> _PROBLEM STATEMENT_
List each line of the data that holds the word "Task".

= = =

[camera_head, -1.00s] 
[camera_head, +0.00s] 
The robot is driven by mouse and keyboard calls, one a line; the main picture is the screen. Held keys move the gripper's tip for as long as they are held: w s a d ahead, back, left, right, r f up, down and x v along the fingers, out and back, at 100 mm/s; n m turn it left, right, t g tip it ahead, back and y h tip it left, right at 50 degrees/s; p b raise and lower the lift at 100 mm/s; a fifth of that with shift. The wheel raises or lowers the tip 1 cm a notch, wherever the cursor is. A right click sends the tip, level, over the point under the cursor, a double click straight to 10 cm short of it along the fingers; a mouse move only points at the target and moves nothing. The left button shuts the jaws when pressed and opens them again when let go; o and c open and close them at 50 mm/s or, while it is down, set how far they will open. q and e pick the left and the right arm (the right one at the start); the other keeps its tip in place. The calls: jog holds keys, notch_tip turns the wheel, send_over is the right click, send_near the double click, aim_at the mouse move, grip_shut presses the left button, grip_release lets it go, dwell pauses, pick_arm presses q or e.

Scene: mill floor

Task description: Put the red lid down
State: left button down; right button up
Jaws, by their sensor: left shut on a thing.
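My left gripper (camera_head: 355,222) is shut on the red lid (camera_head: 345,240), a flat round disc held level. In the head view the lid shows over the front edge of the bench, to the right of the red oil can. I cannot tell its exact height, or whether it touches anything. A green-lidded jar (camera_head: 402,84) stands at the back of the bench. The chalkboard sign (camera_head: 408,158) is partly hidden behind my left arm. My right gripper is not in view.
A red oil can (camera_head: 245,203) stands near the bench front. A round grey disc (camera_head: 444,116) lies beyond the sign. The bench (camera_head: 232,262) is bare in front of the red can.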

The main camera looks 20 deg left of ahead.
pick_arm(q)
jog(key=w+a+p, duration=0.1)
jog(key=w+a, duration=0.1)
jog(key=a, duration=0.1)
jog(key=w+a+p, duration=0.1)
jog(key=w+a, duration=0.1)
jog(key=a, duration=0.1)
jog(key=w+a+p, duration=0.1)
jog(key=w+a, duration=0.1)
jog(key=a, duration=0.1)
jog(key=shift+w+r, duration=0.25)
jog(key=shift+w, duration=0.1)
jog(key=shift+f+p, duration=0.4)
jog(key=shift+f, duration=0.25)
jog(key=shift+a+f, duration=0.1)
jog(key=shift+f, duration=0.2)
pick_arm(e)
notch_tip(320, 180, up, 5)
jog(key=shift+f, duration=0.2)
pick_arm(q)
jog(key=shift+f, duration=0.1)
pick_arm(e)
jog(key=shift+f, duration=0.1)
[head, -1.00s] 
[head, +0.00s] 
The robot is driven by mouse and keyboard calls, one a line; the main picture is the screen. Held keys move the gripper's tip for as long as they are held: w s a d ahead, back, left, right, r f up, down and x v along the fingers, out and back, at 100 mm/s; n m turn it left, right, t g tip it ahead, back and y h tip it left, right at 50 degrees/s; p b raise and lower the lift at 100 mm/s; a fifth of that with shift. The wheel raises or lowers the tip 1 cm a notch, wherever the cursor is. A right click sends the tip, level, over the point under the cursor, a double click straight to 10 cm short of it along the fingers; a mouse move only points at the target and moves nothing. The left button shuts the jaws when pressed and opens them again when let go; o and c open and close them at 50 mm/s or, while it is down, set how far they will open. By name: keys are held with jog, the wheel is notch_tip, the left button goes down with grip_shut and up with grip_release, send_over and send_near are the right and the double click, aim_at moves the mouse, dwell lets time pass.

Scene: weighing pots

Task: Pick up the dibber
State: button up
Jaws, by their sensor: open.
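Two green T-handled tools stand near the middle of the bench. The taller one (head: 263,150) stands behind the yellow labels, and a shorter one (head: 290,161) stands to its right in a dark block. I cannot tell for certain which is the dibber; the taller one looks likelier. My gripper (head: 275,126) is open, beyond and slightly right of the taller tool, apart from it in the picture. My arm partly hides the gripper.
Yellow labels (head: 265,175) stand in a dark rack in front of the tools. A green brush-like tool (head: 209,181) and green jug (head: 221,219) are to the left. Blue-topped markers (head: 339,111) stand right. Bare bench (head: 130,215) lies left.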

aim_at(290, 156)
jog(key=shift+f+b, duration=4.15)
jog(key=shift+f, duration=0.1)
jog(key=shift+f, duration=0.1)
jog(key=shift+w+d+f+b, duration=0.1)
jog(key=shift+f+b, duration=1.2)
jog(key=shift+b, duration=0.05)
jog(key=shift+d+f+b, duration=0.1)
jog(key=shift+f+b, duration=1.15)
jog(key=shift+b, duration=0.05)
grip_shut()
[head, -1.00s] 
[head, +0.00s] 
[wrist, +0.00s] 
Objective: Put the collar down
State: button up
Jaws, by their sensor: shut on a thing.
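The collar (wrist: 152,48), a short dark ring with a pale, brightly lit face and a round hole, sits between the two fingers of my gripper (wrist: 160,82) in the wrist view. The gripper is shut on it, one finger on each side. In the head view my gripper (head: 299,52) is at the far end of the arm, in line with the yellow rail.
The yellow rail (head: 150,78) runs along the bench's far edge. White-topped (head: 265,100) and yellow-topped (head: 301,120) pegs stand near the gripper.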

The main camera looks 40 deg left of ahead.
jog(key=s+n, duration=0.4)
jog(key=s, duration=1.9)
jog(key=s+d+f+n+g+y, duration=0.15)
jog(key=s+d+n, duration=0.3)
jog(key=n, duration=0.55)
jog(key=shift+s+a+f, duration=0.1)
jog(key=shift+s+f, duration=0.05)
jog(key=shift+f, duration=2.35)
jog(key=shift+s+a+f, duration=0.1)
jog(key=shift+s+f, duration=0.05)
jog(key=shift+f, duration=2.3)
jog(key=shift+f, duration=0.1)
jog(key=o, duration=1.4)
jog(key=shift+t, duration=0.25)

= = =

> _THE OUTPUT_
Task description: Put the red lid down
Task: Pick up the dibber

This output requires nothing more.